For converting DWARF into BTF, a recent pahole version (>= 1.12) is required.
A recent pahole version can also be obtained from its official git repository
if not available from one of the distribution packages:
.. code-block:: shell-session
$ git clone https://git.kernel.org/pub/scm/devel/pahole/pahole.git
``pahole`` comes with the option ``-J`` to convert DWARF into BTF from an
object file. ``pahole`` can be probed for BTF support as follows (note that
the ``llvm-objcopy`` tool is required for ``pahole`` as well, so check its
presence, too):
.. code-block:: shell-session
$ pahole --help | grep BTF
-J, --btf_encode Encode as BTF
Generating debugging information also requires the front end to generate
source level debug information by passing ``-g`` to the ``clang`` command
line. Note that ``-g`` is needed independently of whether ``llc``'s
``dwarfris`` option is used. Full example for generating the object file:
.. code-block:: shell-session
$ clang -O2 -g -Wall --target=bpf -emit-llvm -c xdp-example.c -o xdp-example.bc
$ llc xdp-example.bc -march=bpf -mattr=dwarfris -filetype=obj -o xdp-example.o
Alternatively, by using clang only to build a BPF program with debugging
information (again, the dwarfris flag can be omitted when having proper
elfutils version):
.. code-block:: shell-session
$ clang --target=bpf -O2 -g -c -Xclang -target-feature -Xclang +dwarfris -c xdp-example.c -o xdp-example.o
After successful compilation ``pahole`` can be used to properly dump structures
of the BPF program based on the DWARF information:
.. code-block:: shell-session
$ pahole xdp-example.o
struct xdp_md {
__u32 data; /* 0 4 */
__u32 data_end; /* 4 4 */
__u32 data_meta; /* 8 4 */
/* size: 12, cachelines: 1, members: 3 */
/* last cacheline: 12 bytes */
};
Through the option ``-J`` ``pahole`` can eventually generate the BTF from
DWARF. In the object file DWARF data will still be retained alongside the
newly added BTF data. Full ``clang`` and ``pahole`` example combined:
.. code-block:: shell-session
$ clang --target=bpf -O2 -Wall -g -c -Xclang -target-feature -Xclang +dwarfris -c xdp-example.c -o xdp-example.o
$ pahole -J xdp-example.o
The presence of a ``.BTF`` section can be seen through ``readelf`` tool:
.. code-block:: shell-session
$ readelf -a xdp-example.o
[...]
[18] .BTF PROGBITS 0000000000000000 00000671
[...]
BPF loaders such as iproute2 will detect and load the BTF section, so that
BPF maps can be annotated with type information.

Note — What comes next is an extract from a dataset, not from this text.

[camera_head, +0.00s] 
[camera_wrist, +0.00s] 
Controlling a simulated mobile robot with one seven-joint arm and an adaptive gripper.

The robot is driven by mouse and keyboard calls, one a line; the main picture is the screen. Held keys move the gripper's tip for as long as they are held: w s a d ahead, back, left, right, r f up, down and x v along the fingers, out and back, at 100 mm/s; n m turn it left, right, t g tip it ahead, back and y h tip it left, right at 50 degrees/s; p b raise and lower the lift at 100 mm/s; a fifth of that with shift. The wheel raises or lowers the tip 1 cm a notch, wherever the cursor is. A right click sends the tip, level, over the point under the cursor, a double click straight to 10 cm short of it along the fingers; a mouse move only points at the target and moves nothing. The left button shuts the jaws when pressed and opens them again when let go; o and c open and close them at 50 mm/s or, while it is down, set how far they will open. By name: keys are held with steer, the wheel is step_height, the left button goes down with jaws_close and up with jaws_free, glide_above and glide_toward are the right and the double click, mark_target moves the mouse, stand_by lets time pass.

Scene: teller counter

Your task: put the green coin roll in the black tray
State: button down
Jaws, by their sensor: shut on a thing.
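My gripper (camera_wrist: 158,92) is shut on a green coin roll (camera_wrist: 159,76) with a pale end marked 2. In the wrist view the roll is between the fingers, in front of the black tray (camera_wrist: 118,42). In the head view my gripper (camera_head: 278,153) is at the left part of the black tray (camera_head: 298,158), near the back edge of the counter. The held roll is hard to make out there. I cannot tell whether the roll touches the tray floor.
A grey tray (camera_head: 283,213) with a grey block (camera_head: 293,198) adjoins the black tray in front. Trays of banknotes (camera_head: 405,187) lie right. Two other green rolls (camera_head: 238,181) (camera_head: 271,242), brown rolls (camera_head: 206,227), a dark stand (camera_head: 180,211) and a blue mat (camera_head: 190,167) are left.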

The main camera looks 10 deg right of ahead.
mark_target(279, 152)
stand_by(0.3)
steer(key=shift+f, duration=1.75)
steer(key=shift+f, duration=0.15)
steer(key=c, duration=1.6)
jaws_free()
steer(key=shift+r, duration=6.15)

LLVM by default uses the BPF base instruction set for generating code
in order to make sure that the generated object file can also be loaded
with older kernels such as long-term stable kernels (e.g. 4.9+).
However, LLVM has a ``-mcpu`` selector for the BPF back end in order to
select different versions of the BPF instruction set, namely instruction
set extensions on top of the BPF base instruction set in order to generate
more efficient and smaller code.
Available ``-mcpu`` options can be queried through:
.. code-block:: shell-session
$ llc -march bpf -mcpu=help
Available CPUs for this target:
generic - Select the generic processor.
probe - Select the probe processor.
v1 - Select the v1 processor.
v2 - Select the v2 processor.
[...]
The ``generic`` processor is the default processor, which is also the
base instruction set ``v1`` of BPF. Options ``v1`` and ``v2`` are typically
useful in an environment where the BPF program is being cross compiled
and the target host where the program is loaded differs from the one
where it is compiled (and thus available BPF kernel features might differ
as well).
The recommended ``-mcpu`` option which is also used by Cilium internally is
``-mcpu=probe``! Here, the LLVM BPF back end queries the kernel for availability
of BPF instruction set extensions and when found available, LLVM will use
them for compiling the BPF program whenever appropriate.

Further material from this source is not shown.